### Exercise aim
Repeat the material below word for word and leave out all pictures.

****

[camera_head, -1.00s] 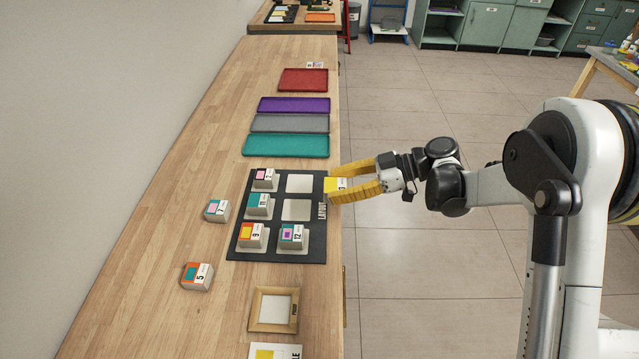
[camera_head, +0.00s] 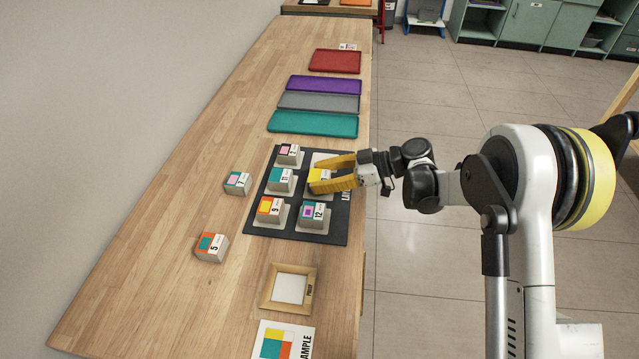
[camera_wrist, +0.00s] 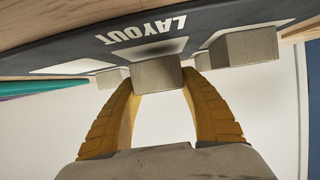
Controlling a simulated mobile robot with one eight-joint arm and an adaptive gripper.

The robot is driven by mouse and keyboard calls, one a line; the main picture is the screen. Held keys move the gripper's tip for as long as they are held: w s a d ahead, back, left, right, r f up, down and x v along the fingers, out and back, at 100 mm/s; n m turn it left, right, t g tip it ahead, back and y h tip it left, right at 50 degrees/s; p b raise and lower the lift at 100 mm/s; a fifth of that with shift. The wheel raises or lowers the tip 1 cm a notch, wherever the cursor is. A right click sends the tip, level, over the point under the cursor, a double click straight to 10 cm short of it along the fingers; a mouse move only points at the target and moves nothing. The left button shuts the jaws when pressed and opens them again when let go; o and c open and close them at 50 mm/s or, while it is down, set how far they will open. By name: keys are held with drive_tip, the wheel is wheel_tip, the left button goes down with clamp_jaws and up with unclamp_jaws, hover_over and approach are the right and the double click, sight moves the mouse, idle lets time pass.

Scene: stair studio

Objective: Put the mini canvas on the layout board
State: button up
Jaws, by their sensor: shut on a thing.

****

### Output of the task
[camera_head, -1.00s] 
[camera_head, +0.00s] 
[camera_wrist, +0.00s] 
Controlling a simulated mobile robot with one eight-joint arm and an adaptive gripper.

The robot is driven by mouse and keyboard calls, one a line; the main picture is the screen. Held keys move the gripper's tip for as long as they are held: w s a d ahead, back, left, right, r f up, down and x v along the fingers, out and back, at 100 mm/s; n m turn it left, right, t g tip it ahead, back and y h tip it left, right at 50 degrees/s; p b raise and lower the lift at 100 mm/s; a fifth of that with shift. The wheel raises or lowers the tip 1 cm a notch, wherever the cursor is. A right click sends the tip, level, over the point under the cursor, a double click straight to 10 cm short of it along the fingers; a mouse move only points at the target and moves nothing. The left button shuts the jaws when pressed and opens them again when let go; o and c open and close them at 50 mm/s or, while it is down, set how far they will open. By name: keys are held with drive_tip, the wheel is wheel_tip, the left button goes down with clamp_jaws and up with unclamp_jaws, hover_over and approach are the right and the double click, sight moves the mouse, idle lets time pass.

Scene: stair studio

Objective: Put the mini canvas on the layout board
State: button up
Jaws, by their sensor: shut on a thing.

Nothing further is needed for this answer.